Bei der Kommunalwahl Ende Mai hatte sich die SPD in Wedel um 7,1 Prozentpunkte auf 35,3 Prozent verbessert und zehn von 16 Wahlkreisen direkt gewonnen. Noch am Wahlabend gab SPD-Ortsvereinschef Lothar Barop die Parole aus, die Politiker müssten wieder das Sagen haben, die Verwaltung dagegen zurückstehen. Barop, der bereits in den 80er-Jahren als Ratsherr aktiv war und nach einer längeren Pause 2011 mit der Wahl zum Ortsvereinschef sein Comeback feierte, gehört seit der Wahl selbst der Ratsfraktion an. Seitdem kam es dort mehrfach zu Zerwürfnissen, dem Vernehmen nach zwischen ihm, den neu hinzugekommen Fraktionsmitgliedern und den altgedienten Mitgliedern wie Fraktionschef Andreas Schnieber und Joachim Funck, der von 2004 bis 2009 den Ortsverein leitete. Offenbar durften auch bürgerliche Mitglieder mitstimmen, wenn es um die inhaltliche Festlegung zu Themen ging. Auf diese Weise zog die Mehrheit der Ratsmitglieder häufiger den Kürzeren. Es blieb offenbar nicht bei inhaltlichen Differenzen. So berichten Eingeweihte, Fraktionsmitglieder seien hinter ihrem Rücken diskreditiert worden.
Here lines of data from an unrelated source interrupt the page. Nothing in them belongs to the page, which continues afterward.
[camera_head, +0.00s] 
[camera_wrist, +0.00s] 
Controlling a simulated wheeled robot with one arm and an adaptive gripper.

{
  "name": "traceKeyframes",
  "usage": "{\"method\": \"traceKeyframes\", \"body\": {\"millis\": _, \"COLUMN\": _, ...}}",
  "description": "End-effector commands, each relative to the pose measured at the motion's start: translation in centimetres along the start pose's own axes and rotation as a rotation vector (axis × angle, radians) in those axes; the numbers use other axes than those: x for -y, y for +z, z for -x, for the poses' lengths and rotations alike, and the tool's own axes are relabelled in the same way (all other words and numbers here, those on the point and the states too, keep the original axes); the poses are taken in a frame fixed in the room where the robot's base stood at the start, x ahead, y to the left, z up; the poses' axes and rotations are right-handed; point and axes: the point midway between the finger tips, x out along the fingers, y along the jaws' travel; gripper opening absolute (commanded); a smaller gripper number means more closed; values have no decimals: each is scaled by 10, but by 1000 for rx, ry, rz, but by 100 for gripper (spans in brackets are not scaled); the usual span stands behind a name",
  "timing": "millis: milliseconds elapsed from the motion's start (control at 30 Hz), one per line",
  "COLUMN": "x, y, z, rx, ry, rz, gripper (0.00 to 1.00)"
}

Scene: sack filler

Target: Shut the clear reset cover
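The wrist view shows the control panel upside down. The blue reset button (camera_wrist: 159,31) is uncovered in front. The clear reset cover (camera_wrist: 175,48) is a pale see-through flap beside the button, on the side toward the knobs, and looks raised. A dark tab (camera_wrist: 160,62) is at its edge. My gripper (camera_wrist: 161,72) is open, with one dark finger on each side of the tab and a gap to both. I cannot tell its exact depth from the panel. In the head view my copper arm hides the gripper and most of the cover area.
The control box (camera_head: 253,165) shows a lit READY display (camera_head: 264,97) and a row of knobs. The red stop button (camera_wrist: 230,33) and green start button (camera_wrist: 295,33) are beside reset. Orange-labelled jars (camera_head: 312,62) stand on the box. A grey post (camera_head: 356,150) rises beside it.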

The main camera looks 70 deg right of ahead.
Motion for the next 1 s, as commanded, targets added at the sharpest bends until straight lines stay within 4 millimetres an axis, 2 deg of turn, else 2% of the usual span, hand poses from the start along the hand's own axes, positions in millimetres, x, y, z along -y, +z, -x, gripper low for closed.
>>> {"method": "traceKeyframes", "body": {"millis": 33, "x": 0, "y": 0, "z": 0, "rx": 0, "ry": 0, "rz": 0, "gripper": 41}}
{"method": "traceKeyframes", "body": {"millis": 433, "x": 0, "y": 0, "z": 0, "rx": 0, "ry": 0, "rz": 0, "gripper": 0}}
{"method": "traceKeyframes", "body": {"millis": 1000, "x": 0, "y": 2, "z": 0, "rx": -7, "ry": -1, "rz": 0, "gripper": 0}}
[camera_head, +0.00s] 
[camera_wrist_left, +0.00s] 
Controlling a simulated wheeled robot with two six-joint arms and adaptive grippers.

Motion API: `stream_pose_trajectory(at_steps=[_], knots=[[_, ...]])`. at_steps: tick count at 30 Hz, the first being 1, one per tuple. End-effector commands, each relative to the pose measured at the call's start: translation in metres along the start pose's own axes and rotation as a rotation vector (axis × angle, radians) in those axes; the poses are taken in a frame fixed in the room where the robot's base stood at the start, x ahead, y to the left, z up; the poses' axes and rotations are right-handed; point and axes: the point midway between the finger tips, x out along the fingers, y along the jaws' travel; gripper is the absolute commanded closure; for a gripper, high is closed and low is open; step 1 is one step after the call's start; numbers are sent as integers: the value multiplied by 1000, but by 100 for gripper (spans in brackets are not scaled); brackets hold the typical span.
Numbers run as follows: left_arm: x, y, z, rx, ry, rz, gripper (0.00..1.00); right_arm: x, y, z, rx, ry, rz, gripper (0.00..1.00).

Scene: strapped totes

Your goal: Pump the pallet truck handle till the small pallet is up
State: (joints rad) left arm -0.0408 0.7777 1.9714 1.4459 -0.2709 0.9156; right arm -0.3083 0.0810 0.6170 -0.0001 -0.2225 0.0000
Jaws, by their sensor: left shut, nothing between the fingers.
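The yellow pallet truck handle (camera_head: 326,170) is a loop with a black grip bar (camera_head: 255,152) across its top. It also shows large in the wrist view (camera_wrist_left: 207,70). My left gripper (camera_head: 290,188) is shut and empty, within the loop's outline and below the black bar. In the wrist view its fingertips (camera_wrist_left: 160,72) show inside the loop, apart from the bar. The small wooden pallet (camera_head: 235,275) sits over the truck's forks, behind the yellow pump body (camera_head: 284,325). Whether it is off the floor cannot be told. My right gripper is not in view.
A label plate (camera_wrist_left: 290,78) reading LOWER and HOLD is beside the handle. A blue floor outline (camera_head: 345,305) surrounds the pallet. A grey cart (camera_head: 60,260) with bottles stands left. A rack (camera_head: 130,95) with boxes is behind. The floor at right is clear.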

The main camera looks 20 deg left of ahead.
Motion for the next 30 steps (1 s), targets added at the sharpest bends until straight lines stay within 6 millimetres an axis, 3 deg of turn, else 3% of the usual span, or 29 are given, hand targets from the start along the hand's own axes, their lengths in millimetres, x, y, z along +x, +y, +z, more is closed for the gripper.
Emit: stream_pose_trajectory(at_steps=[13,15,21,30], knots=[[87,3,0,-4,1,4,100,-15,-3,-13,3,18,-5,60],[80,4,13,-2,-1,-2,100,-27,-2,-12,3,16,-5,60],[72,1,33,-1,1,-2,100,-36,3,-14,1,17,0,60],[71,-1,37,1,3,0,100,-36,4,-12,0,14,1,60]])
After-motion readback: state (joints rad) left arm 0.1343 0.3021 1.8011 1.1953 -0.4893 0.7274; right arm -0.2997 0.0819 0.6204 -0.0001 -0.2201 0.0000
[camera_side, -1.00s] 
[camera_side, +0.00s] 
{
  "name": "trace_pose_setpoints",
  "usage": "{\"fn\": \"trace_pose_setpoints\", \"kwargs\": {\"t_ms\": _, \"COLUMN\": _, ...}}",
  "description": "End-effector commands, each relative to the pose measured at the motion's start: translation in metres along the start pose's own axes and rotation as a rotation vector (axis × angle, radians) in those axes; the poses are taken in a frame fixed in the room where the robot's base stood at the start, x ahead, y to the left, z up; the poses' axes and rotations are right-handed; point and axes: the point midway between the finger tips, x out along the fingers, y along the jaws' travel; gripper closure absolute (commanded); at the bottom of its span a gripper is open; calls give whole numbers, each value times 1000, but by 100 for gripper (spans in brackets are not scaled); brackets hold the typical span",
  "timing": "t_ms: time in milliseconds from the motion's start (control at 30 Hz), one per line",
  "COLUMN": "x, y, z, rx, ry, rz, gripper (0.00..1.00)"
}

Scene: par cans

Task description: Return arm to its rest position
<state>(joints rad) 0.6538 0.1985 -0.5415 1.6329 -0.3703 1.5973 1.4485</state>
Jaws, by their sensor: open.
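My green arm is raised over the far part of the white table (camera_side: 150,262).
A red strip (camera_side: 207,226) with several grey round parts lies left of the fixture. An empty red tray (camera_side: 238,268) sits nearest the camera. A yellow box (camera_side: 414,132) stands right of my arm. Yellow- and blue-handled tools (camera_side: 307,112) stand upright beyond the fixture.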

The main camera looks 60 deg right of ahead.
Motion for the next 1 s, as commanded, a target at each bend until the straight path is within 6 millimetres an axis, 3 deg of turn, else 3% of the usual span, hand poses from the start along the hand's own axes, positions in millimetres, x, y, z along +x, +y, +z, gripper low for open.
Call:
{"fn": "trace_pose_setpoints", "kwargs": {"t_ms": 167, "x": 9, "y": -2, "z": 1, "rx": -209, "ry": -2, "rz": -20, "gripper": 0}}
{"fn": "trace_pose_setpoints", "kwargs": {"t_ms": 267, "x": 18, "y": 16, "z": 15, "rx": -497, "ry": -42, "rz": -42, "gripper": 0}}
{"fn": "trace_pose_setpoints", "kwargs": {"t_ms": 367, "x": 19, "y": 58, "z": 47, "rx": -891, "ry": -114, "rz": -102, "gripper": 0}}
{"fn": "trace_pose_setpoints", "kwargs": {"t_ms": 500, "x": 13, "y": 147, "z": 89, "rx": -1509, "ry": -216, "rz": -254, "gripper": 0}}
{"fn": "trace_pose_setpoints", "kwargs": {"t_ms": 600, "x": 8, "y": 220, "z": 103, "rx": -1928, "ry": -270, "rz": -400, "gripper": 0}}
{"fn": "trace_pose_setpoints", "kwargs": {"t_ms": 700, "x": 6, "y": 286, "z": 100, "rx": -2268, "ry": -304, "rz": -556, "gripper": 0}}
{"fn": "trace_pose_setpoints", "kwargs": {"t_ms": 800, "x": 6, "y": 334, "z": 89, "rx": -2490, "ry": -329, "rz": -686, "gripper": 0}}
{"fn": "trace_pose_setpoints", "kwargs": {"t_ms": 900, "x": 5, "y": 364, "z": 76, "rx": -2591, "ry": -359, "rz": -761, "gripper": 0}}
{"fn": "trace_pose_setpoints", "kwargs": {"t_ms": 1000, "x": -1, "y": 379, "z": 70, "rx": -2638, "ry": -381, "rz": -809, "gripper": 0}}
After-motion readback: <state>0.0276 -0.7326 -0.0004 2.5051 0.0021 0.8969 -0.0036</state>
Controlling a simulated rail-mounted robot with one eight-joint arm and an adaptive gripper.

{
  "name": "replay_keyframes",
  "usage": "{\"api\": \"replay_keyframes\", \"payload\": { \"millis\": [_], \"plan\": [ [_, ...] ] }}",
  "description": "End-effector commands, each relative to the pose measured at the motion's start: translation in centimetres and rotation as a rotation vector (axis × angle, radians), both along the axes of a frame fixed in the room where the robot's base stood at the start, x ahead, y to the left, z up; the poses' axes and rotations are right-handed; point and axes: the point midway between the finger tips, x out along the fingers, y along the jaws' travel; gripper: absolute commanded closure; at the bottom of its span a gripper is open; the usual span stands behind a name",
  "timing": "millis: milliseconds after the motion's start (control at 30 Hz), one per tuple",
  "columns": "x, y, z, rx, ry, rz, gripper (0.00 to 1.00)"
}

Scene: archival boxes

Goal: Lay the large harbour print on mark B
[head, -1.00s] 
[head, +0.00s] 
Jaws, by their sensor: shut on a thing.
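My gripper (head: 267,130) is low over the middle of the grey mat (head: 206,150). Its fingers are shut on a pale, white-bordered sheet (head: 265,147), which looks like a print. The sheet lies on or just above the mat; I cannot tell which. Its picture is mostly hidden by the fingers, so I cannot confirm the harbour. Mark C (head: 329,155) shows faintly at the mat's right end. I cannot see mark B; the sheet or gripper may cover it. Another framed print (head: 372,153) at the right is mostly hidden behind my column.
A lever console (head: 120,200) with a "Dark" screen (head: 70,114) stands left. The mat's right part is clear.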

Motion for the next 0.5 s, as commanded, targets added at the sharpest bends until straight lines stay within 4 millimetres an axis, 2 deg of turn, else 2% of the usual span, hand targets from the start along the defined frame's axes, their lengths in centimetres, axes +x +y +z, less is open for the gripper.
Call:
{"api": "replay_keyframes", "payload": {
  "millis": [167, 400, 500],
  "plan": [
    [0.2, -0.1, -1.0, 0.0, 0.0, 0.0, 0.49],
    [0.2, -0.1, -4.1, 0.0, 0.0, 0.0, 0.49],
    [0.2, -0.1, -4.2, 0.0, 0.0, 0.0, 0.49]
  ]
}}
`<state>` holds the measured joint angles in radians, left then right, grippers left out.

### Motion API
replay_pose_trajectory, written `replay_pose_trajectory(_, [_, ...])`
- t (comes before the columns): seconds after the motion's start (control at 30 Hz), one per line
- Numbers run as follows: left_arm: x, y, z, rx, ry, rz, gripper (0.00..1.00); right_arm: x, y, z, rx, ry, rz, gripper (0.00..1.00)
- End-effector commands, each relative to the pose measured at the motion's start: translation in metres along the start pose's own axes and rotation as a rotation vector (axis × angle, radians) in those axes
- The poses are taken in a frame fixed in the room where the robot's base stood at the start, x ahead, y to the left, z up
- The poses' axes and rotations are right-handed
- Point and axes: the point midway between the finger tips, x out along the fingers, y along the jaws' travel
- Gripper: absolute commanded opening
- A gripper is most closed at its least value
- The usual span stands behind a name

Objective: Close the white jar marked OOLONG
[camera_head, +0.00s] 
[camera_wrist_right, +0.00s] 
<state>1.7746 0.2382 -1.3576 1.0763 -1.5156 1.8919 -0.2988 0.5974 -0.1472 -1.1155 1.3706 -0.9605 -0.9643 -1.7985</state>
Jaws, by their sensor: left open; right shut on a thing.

Das schlechte Verhältnis zwischen den sechs Abtrünnigen und Barop wird auch dadurch belegt, dass der Ortsvereinsvorsitzende über den Massen-Austritt nicht informiert wurde. „Mir ist das nicht offiziell bekannt“, so Barop auf telefonische Anfrage des Abendblattes. Er habe einen solchen Schritt nicht kommen sehen, es habe keine Gespräche in diese Richtung gegeben. Barop: „Ich bin überrascht und erschüttert.“

„Nicht wirklich überrascht“ zeigte sich dagegen CDU-Fraktionsvorsitzender Michael Kissig. „Dass es in der SPD-Fraktion Probleme gab, ist uns nicht verborgen geblieben.“ Zuletzt seien die konstruktive Zusammenarbeit der Fraktionen untereinander und das sehr gute Klima in Wedels Politik durch die Querelen innerhalb der Sozialdemokratie getrübt gewesen, so Kissig weiter. „Die Stadt steht vor großen Problemen und gewaltigen Herausforderungen. Das hat uns die Arbeit nicht eben erleichtert.“ Er hoffe jetzt, dass die persönlichen Verletzungen schnell überwunden werden könnten und eine Rückkehr zu den Sachthemen möglich werde. „Was uns nicht hilft, ist eine öffentliche Schlammschlacht.“

Die CDU könnte Nutznießer der SPD-Spaltung sein. Bei einer kompletten Neubesetzung der Ausschusssitze auf Basis der neuen Mehrheitsverhältnisse könnte die Union in jedem Gremium einen zusätzlichen Vertreter stellen, die Grünen dagegen würden einen Sitz verlieren. „Man sollte jetzt keine Rechenspiele anstellen, sondern das in Ruhe bewerten“, sagt Gertrud Borgmeyer, Fraktionschefin der Grünen. Sie habe Respekt vor der Entscheidung der ehemaligen SPD-Ratsmitglieder. „Sie handeln aus meiner Sicht konsequent.“

SPD-Rebell Joachim Funck hat noch eine weitere Konsequenz gezogen. Der langjährige Ortsvereinsvorsitzende hat nicht nur seinen Austritt aus der Fraktion erklärt, sondern auch den Ortsverein und die SPD verlassen.